=== Provided data ===
—————
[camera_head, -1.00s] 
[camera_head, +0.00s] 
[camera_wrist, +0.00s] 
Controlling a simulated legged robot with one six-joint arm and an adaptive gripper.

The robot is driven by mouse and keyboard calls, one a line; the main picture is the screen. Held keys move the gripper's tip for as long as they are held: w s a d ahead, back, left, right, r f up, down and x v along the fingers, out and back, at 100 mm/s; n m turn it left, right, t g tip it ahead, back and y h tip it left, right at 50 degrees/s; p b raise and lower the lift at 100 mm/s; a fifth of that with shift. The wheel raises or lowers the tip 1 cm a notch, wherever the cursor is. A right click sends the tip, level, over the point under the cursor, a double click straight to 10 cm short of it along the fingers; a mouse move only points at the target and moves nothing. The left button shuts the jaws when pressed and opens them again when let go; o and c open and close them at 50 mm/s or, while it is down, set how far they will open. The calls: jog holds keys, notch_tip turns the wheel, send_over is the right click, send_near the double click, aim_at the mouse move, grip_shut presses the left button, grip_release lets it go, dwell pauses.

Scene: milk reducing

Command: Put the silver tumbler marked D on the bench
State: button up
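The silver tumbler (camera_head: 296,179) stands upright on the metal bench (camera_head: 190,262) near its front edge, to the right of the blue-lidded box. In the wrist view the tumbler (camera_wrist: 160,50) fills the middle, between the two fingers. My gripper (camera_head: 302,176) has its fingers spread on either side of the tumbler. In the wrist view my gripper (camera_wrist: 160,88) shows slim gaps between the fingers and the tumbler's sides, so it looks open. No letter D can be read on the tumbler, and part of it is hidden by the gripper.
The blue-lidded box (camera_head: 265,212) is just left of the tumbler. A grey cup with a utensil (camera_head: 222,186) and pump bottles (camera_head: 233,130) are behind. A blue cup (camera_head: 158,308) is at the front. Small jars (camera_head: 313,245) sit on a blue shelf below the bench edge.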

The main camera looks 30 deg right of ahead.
—————
=== What you are asked to do ===
Nothing should be left out: repeat all of the data exactly.

=== Exercise answer ===
[camera_head, -1.00s] 
[camera_head, +0.00s] 
[camera_wrist, +0.00s] 
Controlling a simulated legged robot with one six-joint arm and an adaptive gripper.

The robot is driven by mouse and keyboard calls, one a line; the main picture is the screen. Held keys move the gripper's tip for as long as they are held: w s a d ahead, back, left, right, r f up, down and x v along the fingers, out and back, at 100 mm/s; n m turn it left, right, t g tip it ahead, back and y h tip it left, right at 50 degrees/s; p b raise and lower the lift at 100 mm/s; a fifth of that with shift. The wheel raises or lowers the tip 1 cm a notch, wherever the cursor is. A right click sends the tip, level, over the point under the cursor, a double click straight to 10 cm short of it along the fingers; a mouse move only points at the target and moves nothing. The left button shuts the jaws when pressed and opens them again when let go; o and c open and close them at 50 mm/s or, while it is down, set how far they will open. The calls: jog holds keys, notch_tip turns the wheel, send_over is the right click, send_near the double click, aim_at the mouse move, grip_shut presses the left button, grip_release lets it go, dwell pauses.

Scene: milk reducing

Command: Put the silver tumbler marked D on the bench
State: button up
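The silver tumbler (camera_head: 296,179) stands upright on the metal bench (camera_head: 190,262) near its front edge, to the right of the blue-lidded box. In the wrist view the tumbler (camera_wrist: 160,50) fills the middle, between the two fingers. My gripper (camera_head: 302,176) has its fingers spread on either side of the tumbler. In the wrist view my gripper (camera_wrist: 160,88) shows slim gaps between the fingers and the tumbler's sides, so it looks open. No letter D can be read on the tumbler, and part of it is hidden by the gripper.
The blue-lidded box (camera_head: 265,212) is just left of the tumbler. A grey cup with a utensil (camera_head: 222,186) and pump bottles (camera_head: 233,130) are behind. A blue cup (camera_head: 158,308) is at the front. Small jars (camera_head: 313,245) sit on a blue shelf below the bench edge.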

The main camera looks 30 deg right of ahead.

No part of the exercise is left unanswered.